PJM approves $1.5B to improve electric transmission infrastructure

Regional transmission organization (RTO) PJM Interconnection has approved a $1.5 billion budget to improve electric transmission infrastructure in its 13-state and Washington, D.C., coverage area.

The RTO has authorized funding for projects to provide better power supply for roughly 65 million customers, Kallanish Energy finds.

"The growing need to replace aging infrastructure, energy efficiency and the resulting reduction in the growth of demand for electricity are affecting transmission development,” said Andrew Ott, PJM's chief executive.

The largest project approved will replace aging infrastructure – in some places more than 80 years old — in New Jersey’s Burlington, Mercer and Middlesex counties, in addition to reconstructing portions of existing transmission lines.

The PJM board approved a three-part project to reconstruct and upgrade to 230-kilovolt (kV), the existing 138kV lines in New Jersey’s Metuchen-Edison-Trenton-Burlington corridor.

These projects are located in the service areas of Metropolitan Edison, PP&L, PSE&G, American Electric Power, Dominion, and Duke Energy Ohio/Kentucky.

Since 2000, the power grid operator has authorized roughly $30.8 billion in transmission additions and upgrades.

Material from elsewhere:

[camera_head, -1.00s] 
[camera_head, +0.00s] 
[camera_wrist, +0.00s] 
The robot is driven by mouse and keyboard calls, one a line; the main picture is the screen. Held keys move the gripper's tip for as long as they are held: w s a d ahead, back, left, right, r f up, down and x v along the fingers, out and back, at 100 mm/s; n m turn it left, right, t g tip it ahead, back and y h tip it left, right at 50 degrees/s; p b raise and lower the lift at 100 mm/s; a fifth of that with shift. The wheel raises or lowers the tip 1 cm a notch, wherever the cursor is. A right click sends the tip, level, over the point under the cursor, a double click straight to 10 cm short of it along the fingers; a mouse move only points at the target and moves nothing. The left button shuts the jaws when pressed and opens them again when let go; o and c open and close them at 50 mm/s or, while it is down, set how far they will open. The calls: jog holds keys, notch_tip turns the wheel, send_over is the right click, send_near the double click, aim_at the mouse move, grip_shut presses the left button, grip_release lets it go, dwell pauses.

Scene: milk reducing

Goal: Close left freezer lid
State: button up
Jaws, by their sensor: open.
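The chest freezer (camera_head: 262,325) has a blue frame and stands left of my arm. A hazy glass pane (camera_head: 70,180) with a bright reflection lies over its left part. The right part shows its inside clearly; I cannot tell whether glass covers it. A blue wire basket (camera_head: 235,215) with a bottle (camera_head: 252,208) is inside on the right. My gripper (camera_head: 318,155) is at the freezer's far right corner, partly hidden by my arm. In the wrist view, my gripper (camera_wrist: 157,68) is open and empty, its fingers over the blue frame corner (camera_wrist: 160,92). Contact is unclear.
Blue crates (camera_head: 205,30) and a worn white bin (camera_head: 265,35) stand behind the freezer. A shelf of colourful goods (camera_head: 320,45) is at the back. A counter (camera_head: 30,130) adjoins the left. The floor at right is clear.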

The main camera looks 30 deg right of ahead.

PJM operates the power transmission system in all or parts of Delaware, Illinois, Indiana, Kentucky, Maryland, Michigan, New Jersey, North Carolina, Ohio, Pennsylvania, Tennessee, Virginia, West Virginia, and the District of Columbia.

1 Comment on PJM approves $1.5B to improve electric transmission infrastructure

  1. The PJM grid serves 13 states and the District of Columbia, a wide service territory that is in continuous need of maintenance and upgrade. And the recent project approvals include work also meant to stave off future reliability issues.